Like I said, multiple times. I'm not the right DM for this group. When faced with outright opposition to an idea, I tend to side with players. If they didn't want to do the mini-game, and it seemed that they didn't, I certainly wasn't going to force the issue. Maybe I should have been more forceful? I dunno. It's water under the bridge and I'm certainly not looking for advice on what I should have done differently. I'm saying what mistakes I made in the hopes that others don't make the same mistake.
Your solution is apparently to force the issue and over rule the players. I don't play like that. So, my solution should have been, at the time, to simply step back and let someone else run a game. Instead, I tried to triage the situation and it just didn't work.
I think you misunderstood me, or maybe I misunderstood you.
It seemed that one of the big reasons you felt the game failed was because you didn't run this mini-game that tied them to the setting. And yeah, I know that being in the moment things would be very different, but looking at this from where I am, if them being connected in the way you imagined was that important to the proper running of the story.. then yes, I would have pushed the issue a little.

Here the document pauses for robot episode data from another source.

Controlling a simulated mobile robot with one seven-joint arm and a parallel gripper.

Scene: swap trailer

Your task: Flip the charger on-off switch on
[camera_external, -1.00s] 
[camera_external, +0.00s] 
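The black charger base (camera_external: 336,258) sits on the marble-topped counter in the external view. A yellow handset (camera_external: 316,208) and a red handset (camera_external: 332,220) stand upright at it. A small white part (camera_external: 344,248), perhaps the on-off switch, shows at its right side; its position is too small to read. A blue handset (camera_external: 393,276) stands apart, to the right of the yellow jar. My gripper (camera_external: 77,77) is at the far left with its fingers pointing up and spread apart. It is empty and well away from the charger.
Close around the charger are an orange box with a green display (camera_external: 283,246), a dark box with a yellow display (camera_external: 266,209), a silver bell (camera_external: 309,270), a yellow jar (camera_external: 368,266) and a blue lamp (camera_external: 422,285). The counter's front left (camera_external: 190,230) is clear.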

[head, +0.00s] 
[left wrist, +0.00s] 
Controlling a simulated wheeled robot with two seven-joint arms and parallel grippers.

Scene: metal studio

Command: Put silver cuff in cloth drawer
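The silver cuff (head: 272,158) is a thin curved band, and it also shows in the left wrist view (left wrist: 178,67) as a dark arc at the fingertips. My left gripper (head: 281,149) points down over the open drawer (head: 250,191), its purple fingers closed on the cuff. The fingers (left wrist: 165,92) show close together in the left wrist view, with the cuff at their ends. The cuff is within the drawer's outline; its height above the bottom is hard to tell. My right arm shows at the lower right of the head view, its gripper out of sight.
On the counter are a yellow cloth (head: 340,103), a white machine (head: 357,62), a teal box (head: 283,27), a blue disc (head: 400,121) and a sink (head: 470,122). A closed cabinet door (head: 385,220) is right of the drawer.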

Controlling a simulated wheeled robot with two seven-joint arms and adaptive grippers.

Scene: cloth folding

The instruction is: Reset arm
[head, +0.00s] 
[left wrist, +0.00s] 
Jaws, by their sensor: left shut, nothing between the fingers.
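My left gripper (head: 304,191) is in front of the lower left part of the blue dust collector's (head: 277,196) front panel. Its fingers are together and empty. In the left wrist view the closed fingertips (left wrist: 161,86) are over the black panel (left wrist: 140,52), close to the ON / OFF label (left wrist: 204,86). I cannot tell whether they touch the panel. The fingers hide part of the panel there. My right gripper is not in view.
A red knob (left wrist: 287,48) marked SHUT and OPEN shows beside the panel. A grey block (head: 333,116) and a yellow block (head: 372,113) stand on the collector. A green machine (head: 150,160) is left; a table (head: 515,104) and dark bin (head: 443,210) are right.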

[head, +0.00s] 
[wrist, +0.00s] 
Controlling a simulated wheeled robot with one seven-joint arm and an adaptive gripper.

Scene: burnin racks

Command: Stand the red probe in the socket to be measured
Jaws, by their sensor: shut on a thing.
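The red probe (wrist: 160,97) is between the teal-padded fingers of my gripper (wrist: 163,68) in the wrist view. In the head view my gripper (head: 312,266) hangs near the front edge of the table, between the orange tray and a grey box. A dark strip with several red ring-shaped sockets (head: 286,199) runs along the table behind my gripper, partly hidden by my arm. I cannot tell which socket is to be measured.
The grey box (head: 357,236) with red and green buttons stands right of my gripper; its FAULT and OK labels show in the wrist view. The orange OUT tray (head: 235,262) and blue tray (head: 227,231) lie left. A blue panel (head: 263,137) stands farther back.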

But, I also have never run into a group of players who would feel like I was forcing them if I pointed out that this was part of my plan to run a better game. Again, be explicit and don't try and be mysterious and hold back information. "I have a plan to tie you guys into different plot hooks using these cards and the background we tie together, could you please give it a shot and let's try this? I think you'll find it a fun excersise and it will make getting into the adventures easier"
And yeah, if they explicitly tell me after that "No, not interested, we just want to get started" then sure, I'll back off. I'm not going to over rule them. But, I'm also not going to assume that they aren't interested. They need to tell me, because my assumptions are worth about as much as a hay penny.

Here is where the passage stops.